Can the data below be set down again exactly, line for line?

Information supplied:
## Start

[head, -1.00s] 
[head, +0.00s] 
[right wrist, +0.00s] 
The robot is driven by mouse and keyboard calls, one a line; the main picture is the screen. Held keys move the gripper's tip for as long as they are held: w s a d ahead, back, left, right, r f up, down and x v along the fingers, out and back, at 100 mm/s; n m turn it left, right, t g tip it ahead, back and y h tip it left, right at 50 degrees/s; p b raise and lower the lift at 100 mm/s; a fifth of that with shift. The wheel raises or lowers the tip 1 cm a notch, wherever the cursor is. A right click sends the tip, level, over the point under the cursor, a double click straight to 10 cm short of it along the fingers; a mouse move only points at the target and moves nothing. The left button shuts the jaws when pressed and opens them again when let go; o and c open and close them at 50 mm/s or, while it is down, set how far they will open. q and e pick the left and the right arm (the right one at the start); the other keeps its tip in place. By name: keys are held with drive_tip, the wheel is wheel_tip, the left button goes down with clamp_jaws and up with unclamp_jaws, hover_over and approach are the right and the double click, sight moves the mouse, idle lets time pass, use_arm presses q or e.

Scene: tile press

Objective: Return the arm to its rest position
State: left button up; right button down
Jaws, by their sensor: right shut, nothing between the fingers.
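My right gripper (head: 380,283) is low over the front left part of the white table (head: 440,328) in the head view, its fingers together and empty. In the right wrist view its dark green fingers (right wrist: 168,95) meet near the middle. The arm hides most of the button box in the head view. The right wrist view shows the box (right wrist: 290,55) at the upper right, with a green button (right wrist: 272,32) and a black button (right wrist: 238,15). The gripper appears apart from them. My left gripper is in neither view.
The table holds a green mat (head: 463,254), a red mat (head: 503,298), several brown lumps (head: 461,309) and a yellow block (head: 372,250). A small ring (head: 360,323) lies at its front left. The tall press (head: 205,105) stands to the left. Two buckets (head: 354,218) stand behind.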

## End

Expected answer:
[head, -1.00s] 
[head, +0.00s] 
[right wrist, +0.00s] 
The robot is driven by mouse and keyboard calls, one a line; the main picture is the screen. Held keys move the gripper's tip for as long as they are held: w s a d ahead, back, left, right, r f up, down and x v along the fingers, out and back, at 100 mm/s; n m turn it left, right, t g tip it ahead, back and y h tip it left, right at 50 degrees/s; p b raise and lower the lift at 100 mm/s; a fifth of that with shift. The wheel raises or lowers the tip 1 cm a notch, wherever the cursor is. A right click sends the tip, level, over the point under the cursor, a double click straight to 10 cm short of it along the fingers; a mouse move only points at the target and moves nothing. The left button shuts the jaws when pressed and opens them again when let go; o and c open and close them at 50 mm/s or, while it is down, set how far they will open. q and e pick the left and the right arm (the right one at the start); the other keeps its tip in place. By name: keys are held with drive_tip, the wheel is wheel_tip, the left button goes down with clamp_jaws and up with unclamp_jaws, hover_over and approach are the right and the double click, sight moves the mouse, idle lets time pass, use_arm presses q or e.

Scene: tile press

Objective: Return the arm to its rest position
State: left button up; right button down
Jaws, by their sensor: right shut, nothing between the fingers.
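My right gripper (head: 380,283) is low over the front left part of the white table (head: 440,328) in the head view, its fingers together and empty. In the right wrist view its dark green fingers (right wrist: 168,95) meet near the middle. The arm hides most of the button box in the head view. The right wrist view shows the box (right wrist: 290,55) at the upper right, with a green button (right wrist: 272,32) and a black button (right wrist: 238,15). The gripper appears apart from them. My left gripper is in neither view.
The table holds a green mat (head: 463,254), a red mat (head: 503,298), several brown lumps (head: 461,309) and a yellow block (head: 372,250). A small ring (head: 360,323) lies at its front left. The tall press (head: 205,105) stands to the left. Two buckets (head: 354,218) stand behind.

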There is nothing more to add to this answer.